A novela ‘Lado a Lado’ da Rede Globo estreou em setembro de 2012 e acabou em 8 de março de 2013. Desde as primeiras notícias, sabíamos que a história ia tratar da emancipação feminina e do racismo no início do século XX. A empolgação foi grande e melhor ainda ver que grande parte das minhas expectativas foi cumprida, fazendo da novela um marco, tanto na representação das mulheres, como na discussão da cultura negra.

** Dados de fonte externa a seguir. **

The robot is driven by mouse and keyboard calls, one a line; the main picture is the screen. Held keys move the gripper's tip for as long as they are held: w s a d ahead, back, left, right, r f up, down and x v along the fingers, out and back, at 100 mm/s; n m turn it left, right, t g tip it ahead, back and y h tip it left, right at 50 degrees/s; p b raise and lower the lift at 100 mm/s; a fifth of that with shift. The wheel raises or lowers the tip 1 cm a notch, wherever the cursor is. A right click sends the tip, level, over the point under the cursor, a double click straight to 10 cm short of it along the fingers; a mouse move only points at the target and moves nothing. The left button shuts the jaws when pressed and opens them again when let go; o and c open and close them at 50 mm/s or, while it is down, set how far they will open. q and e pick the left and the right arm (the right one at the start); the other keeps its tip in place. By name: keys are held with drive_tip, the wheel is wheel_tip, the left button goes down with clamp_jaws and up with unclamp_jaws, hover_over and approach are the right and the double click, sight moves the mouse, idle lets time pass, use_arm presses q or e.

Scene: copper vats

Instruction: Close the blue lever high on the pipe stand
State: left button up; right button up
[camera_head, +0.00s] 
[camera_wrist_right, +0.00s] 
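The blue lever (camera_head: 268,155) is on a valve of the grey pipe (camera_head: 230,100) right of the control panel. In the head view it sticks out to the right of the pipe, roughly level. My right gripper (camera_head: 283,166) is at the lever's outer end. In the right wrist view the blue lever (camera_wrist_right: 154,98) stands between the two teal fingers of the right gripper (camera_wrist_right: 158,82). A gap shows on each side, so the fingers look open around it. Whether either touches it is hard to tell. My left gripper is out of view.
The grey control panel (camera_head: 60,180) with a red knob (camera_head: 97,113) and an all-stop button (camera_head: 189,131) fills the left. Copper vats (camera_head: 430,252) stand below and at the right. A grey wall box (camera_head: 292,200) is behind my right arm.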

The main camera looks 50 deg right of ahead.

Fui uma telespectadora assídua desde os primeiros capítulos e já escrevi um texto para esse blog sobre a trama: Emancipação feminina na novela Lado a Lado. Muitas pessoas que conheço também gostavam da novela, por isso abri um grupo de discussão no facebook. Perto do fim, discutíamos como dizer aos autores o quanto gostamos do enredo e dos personagens, o quanto tivemos ótimas discussões proporcionadas pelas tramas. A novela foi escrita por João Ximenes Braga e Claudia Lage, com outros colaboradores e a supervisão de Gilberto Braga. Alguém descobriu o twitter de Claudia Lage, ela disse que lia as Blogueiras Feministas e entramos em contato pedindo essa entrevista.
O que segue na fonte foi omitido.